The Resonating Power of the Women’s March

By: Allyson Roche ’19

One year after an unprecedented number of people around the world took to the streets in support of women’s rights and in protest of Donald Trump’s Inauguration, 600,000 people flooded the streets of Los Angeles to support women’s rights once again.

Among the hundreds of events planned across the country, the Los Angeles Women’s March had the largest attendance.

The sea of pink signs and hats emerged from the metro station at Pershing Square and made its way to Grand Park, where City Hall is located. Celebrities, singers, elected officials, and activists alike addressed the fired-up crowd following the march. Viola Davis, Natalie Portman, Scarlett Johansson, and Allison Janney were among the most anticipated speakers.

Last year’s march served as a way to express  grief and anger for those who opposed the Donald Trump presidency.

Photo: New York Times

Women’s March attendees flock to the streets of Downtown Los Angeles to support their causes.


This year, however, the march was a call to action. Many attendees’ signs read “grab ‘em by the midterms” and “hear our vote”. Almost every speaker urged the crowd to vote in the midterm elections, in hopes of taking over seats held by Trump supporting incumbents.

The march also took place during the wave of the #MeToo and “Time’s Up” movements, a time where men and women have been publicly vocalizing their stories of sexual harassment and assault. Through signs and speeches, attendees and speakers alike tackled these issues.

Viola Davis said, “I am speaking today not just for the ‘Me Too’s’ because, I was a ‘Me Too,’ but when I raise my hand, I am aware of all the women who are still in silence. The women who are faceless. The women who don’t have the money and don’t have the constitution and who don’t have the confidence and who don’t have the images in our media that gives them a sense of self-worth enough to break their silence that’s rooted in the shame of assault.”
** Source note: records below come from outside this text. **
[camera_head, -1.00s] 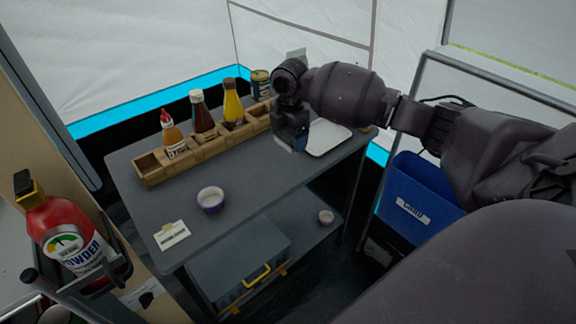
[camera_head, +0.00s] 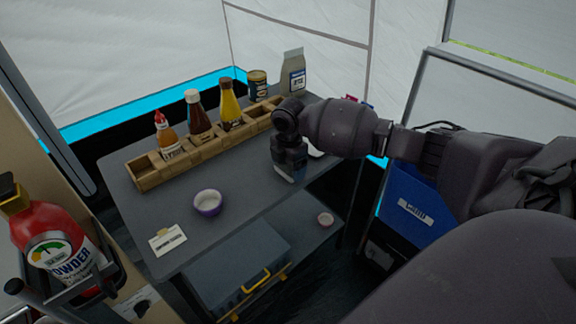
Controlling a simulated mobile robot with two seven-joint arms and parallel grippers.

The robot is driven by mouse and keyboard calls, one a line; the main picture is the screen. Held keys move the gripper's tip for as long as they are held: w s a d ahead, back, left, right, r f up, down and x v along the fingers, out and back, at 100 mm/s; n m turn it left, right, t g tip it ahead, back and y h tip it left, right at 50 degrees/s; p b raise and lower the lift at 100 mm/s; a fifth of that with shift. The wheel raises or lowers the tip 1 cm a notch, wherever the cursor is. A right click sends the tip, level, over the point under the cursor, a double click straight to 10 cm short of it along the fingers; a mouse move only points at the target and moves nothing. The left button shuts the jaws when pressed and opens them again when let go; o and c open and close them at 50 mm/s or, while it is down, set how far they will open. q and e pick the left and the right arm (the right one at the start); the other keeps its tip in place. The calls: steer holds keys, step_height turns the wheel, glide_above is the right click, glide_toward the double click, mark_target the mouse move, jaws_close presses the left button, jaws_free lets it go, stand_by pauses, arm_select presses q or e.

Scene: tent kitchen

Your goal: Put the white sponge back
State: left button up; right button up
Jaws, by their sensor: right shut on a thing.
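My right gripper (camera_head: 287,172) points down over the right part of the grey table (camera_head: 235,180), at the end of my dark arm. It is shut on the white sponge, of which only a thin pale sliver shows at the fingertips; the rest is hidden by the gripper. I cannot tell whether the sponge touches the table. A white tray (camera_head: 315,151) lies just right of the gripper, mostly covered by my arm. My left gripper is not in view.
A wooden rack (camera_head: 150,174) with several sauce bottles runs along the table's back. A purple bowl (camera_head: 207,203) and a white label card (camera_head: 167,240) stand at the front left. A carton (camera_head: 292,72) and a can (camera_head: 257,84) stand behind. A blue bin (camera_head: 416,208) hangs at right.

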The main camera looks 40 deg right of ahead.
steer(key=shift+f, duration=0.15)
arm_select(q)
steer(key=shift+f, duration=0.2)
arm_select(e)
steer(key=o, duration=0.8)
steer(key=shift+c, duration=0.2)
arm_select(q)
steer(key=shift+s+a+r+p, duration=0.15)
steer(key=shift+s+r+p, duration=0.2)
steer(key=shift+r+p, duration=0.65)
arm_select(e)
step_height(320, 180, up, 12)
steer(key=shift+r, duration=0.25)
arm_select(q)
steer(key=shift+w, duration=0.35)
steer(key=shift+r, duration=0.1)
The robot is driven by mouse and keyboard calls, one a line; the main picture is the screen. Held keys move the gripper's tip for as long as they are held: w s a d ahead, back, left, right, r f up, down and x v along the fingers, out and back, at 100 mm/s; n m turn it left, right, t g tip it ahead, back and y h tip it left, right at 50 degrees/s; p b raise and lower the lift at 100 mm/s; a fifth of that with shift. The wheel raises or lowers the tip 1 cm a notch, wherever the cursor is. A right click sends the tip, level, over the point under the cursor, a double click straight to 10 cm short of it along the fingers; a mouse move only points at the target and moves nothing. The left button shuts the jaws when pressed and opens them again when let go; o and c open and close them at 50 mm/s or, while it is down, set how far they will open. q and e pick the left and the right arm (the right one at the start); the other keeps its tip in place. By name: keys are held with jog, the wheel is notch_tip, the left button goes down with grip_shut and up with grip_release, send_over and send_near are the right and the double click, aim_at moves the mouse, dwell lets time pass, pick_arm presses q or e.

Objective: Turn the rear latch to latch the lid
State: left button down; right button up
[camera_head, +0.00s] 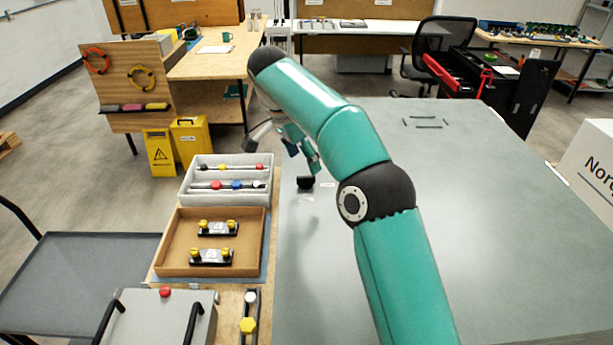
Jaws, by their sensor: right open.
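A grey lid (150,325) with two black bar handles lies at the bottom left, cut off by the picture's lower edge. A small red knob (165,291) sits at its back edge. Beside its right side a dark strip carries a white knob (251,298) and a yellow knob (248,325). I cannot tell which of these parts is the rear latch, nor whether it is latched. My right gripper (304,160) is open, well beyond the lid, partly hidden behind my teal arm and above the left part of the grey table. My left gripper is not in view.
A brown tray (167,240) with two yellow-knobbed parts lies behind the lid. Behind that stands a pale bin (230,204) with coloured-knob rods. A small black object (305,183) is on the grey table (500,230) just below my right gripper. The table's right side is mostly clear.

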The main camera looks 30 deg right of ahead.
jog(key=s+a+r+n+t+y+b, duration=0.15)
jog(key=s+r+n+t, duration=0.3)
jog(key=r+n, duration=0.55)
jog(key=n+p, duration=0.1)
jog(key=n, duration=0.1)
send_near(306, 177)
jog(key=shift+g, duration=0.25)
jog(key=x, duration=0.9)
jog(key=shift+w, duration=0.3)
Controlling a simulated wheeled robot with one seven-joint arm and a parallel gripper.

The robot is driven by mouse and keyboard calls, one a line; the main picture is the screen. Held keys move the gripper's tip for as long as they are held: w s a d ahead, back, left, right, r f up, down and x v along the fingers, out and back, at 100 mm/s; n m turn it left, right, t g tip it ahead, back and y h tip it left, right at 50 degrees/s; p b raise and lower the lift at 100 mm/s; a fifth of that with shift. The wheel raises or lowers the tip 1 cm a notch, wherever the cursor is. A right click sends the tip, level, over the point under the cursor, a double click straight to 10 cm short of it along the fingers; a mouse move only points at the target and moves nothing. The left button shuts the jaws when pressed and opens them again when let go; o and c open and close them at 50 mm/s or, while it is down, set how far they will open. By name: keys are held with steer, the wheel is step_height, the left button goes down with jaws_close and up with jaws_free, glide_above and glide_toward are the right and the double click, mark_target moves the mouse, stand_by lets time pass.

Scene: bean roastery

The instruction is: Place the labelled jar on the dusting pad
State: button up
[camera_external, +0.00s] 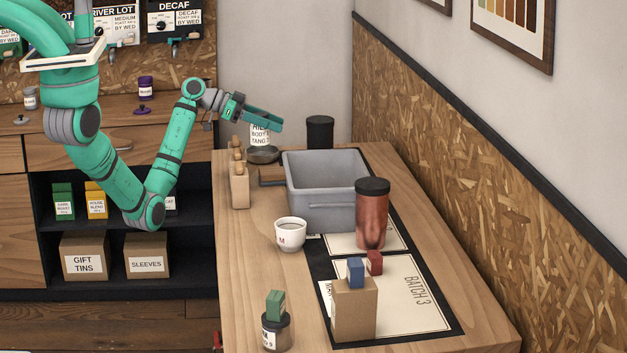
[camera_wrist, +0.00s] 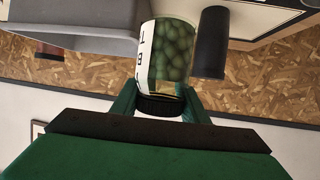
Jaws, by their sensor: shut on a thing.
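My gripper (camera_external: 262,118) is shut on the labelled jar (camera_external: 260,135), above the far left part of the table. In the wrist view the jar (camera_wrist: 172,50) is glass with green beans, a white lettered label and a black lid; the fingers (camera_wrist: 160,105) are at the lid. A dark round dish-like thing (camera_external: 263,156) shows right below the jar. I cannot tell if the jar touches it. I cannot make out for sure which thing is the dusting pad.
Close by are a grey bin (camera_external: 325,205), a black cylinder (camera_external: 320,132) and a wooden holder (camera_external: 239,188). A copper canister (camera_external: 371,215), a white cup (camera_external: 290,235), a cardboard box (camera_external: 354,312) and a second jar (camera_external: 276,333) stand nearer.

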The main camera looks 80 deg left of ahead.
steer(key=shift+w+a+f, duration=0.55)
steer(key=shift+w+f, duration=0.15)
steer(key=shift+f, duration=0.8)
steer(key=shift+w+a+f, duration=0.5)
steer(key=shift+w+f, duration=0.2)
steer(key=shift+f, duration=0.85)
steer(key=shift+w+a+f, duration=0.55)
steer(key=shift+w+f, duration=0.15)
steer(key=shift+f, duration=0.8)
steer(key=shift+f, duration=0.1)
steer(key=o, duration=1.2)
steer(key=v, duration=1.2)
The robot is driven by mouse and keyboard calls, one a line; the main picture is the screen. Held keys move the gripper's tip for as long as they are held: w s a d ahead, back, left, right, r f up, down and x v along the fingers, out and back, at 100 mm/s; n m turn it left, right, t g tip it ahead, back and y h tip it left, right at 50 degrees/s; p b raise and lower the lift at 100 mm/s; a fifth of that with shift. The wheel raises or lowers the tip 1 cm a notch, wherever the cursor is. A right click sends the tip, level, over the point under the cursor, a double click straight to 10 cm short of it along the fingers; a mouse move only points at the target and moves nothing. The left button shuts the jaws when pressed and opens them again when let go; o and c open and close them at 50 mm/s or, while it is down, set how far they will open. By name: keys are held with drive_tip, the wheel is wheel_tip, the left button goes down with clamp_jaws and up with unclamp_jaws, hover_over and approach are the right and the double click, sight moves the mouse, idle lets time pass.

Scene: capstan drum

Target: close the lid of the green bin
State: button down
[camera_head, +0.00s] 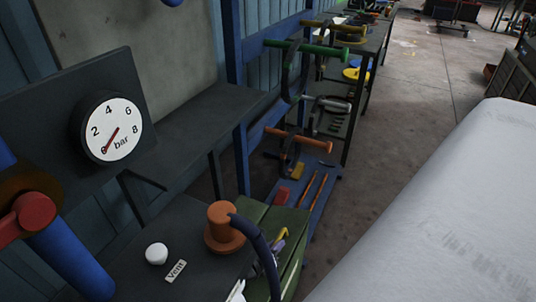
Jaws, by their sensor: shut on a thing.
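A dark green bin (292,222) stands low in the middle, right behind a dark bench top. Something yellow (281,234) and something purple (279,245) show at its opening. I cannot make out the lid as a separate part or tell its angle. An orange drum (222,222) on the bench and a dark curved hose (263,248) hide part of the bin's left side.
A gauge (113,129), a white knob (156,253) and a "Vent" label (175,271) are at the left. A large pale surface (450,220) fills the lower right. Bare floor (420,75) lies beyond.

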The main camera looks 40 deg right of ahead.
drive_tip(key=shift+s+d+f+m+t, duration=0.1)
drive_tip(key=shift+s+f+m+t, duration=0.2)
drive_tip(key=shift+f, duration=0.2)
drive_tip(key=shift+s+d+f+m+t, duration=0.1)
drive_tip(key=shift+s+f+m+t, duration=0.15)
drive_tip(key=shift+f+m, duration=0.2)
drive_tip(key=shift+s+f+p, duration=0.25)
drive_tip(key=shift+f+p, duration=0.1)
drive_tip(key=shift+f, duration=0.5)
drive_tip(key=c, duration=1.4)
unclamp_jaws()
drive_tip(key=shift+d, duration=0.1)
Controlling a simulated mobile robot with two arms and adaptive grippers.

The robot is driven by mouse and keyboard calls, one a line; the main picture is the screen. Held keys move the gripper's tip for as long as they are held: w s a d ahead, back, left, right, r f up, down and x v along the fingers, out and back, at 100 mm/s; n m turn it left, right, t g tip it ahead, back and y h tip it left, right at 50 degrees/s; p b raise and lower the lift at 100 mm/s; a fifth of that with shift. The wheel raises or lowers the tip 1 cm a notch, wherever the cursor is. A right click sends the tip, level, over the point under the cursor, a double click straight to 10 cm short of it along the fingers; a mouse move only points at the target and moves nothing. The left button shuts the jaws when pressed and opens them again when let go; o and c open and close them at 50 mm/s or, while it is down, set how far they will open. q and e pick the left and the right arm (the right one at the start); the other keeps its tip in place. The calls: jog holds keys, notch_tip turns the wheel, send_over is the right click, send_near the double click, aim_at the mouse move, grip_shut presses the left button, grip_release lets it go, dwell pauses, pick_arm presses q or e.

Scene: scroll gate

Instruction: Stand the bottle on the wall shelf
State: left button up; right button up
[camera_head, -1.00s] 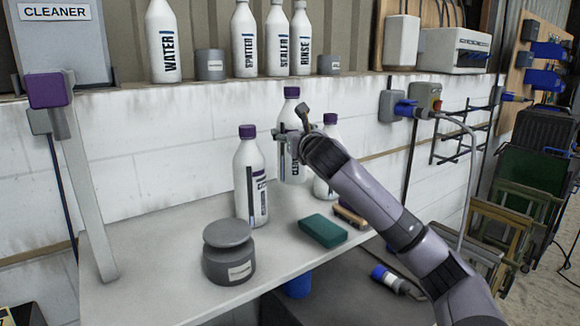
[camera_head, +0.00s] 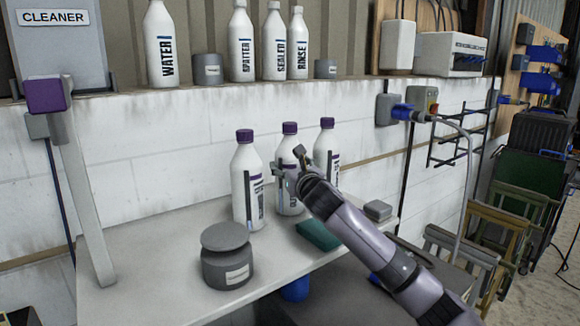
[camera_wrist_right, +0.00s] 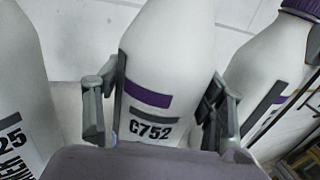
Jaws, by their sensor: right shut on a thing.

First time Women’s March attendee Emily Bradley said, “I march for the many causes that this movement supports. The reason why this march is so empowering is because there is no one issue being supported or protested against; it’s about protecting a variety of human rights issues like Black Lives Matter, ending gun violence, equal pay, LGBT rights, access to healthcare especially for women, environmental protection, and so many more.”

Mars Horner ‘18 said, “To me the march is not just for women, but for everybody who has ever felt left like they were lesser than a person, and I march to promote respect and love for all people… In my view, it’s about reiterating the point that respect and acceptance are among the myriad of basic rights that every single person on earth deserves.”

The power of the Women’s March continued to resonate with Americans a year later, and organizers are hoping their message of “Hear Our Vote” will linger with attendees at the polls in November.